AVAILABLE RECORDS:
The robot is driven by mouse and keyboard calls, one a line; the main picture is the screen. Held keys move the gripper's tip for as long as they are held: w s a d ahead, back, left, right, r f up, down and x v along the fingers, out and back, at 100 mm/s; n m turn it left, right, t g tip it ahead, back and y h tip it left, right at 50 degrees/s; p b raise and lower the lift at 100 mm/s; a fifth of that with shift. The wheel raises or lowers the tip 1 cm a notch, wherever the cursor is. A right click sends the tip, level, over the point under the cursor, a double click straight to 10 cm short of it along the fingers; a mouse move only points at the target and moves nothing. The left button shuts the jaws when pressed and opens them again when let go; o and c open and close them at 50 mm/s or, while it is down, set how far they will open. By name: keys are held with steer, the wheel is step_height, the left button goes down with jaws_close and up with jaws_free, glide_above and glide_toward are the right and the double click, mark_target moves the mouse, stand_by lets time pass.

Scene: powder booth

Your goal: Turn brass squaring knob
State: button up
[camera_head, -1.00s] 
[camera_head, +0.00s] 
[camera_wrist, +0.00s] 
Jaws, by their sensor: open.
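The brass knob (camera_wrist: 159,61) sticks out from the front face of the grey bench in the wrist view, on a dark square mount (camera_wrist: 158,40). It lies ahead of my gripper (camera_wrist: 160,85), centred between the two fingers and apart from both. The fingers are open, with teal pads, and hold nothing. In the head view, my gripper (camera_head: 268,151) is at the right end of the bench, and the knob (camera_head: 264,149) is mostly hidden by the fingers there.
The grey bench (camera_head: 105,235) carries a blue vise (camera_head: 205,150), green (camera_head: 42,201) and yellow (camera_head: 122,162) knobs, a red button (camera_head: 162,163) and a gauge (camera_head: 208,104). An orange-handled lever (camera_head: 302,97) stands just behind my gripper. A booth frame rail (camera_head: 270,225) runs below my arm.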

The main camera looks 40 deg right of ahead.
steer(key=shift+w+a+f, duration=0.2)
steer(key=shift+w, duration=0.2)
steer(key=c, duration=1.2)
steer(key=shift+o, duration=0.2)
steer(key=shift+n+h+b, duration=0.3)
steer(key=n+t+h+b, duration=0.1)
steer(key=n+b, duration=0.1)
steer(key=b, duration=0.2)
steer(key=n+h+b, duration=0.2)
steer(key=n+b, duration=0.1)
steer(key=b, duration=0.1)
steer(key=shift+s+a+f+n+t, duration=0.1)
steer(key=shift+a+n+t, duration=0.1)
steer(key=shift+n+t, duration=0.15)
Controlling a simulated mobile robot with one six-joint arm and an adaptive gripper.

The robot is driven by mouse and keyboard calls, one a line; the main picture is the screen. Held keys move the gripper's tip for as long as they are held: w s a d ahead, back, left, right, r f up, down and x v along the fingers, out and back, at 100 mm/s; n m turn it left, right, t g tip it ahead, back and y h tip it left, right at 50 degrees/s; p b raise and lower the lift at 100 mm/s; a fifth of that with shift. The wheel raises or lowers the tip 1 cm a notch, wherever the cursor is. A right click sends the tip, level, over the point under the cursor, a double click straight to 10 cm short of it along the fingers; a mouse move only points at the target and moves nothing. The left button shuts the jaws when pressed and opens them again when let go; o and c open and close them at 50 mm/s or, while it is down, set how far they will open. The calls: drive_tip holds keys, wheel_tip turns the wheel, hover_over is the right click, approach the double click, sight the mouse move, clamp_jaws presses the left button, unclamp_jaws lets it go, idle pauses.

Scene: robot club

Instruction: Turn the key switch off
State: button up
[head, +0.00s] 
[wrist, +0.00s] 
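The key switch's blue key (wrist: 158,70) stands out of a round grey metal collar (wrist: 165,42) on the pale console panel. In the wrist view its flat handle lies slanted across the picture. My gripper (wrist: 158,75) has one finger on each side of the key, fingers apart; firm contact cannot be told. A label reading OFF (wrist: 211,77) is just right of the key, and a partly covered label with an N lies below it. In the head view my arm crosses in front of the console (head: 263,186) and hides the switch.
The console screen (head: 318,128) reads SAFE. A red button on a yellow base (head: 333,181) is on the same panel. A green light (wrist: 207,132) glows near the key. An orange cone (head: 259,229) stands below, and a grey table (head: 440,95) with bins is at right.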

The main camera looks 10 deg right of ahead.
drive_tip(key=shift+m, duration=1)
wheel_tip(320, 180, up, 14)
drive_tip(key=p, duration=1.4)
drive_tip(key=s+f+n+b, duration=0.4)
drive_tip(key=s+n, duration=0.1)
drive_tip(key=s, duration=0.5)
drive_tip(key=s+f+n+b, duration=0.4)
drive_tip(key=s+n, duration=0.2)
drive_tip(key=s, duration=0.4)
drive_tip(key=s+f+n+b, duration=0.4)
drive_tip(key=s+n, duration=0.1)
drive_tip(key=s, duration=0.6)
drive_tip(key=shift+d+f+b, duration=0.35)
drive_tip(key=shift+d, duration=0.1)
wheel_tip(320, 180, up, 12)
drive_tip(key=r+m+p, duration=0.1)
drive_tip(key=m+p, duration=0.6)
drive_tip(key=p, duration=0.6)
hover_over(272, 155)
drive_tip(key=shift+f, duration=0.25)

WHAT TO PRODUCE: Write out once more the lines above beginning at the line with "[head, +0.00s]"; continue through the final line and stop there.

EXERCISE ANSWER:
[head, +0.00s] 
[wrist, +0.00s] 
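The key switch's blue key (wrist: 158,70) stands out of a round grey metal collar (wrist: 165,42) on the pale console panel. In the wrist view its flat handle lies slanted across the picture. My gripper (wrist: 158,75) has one finger on each side of the key, fingers apart; firm contact cannot be told. A label reading OFF (wrist: 211,77) is just right of the key, and a partly covered label with an N lies below it. In the head view my arm crosses in front of the console (head: 263,186) and hides the switch.
The console screen (head: 318,128) reads SAFE. A red button on a yellow base (head: 333,181) is on the same panel. A green light (wrist: 207,132) glows near the key. An orange cone (head: 259,229) stands below, and a grey table (head: 440,95) with bins is at right.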

The main camera looks 10 deg right of ahead.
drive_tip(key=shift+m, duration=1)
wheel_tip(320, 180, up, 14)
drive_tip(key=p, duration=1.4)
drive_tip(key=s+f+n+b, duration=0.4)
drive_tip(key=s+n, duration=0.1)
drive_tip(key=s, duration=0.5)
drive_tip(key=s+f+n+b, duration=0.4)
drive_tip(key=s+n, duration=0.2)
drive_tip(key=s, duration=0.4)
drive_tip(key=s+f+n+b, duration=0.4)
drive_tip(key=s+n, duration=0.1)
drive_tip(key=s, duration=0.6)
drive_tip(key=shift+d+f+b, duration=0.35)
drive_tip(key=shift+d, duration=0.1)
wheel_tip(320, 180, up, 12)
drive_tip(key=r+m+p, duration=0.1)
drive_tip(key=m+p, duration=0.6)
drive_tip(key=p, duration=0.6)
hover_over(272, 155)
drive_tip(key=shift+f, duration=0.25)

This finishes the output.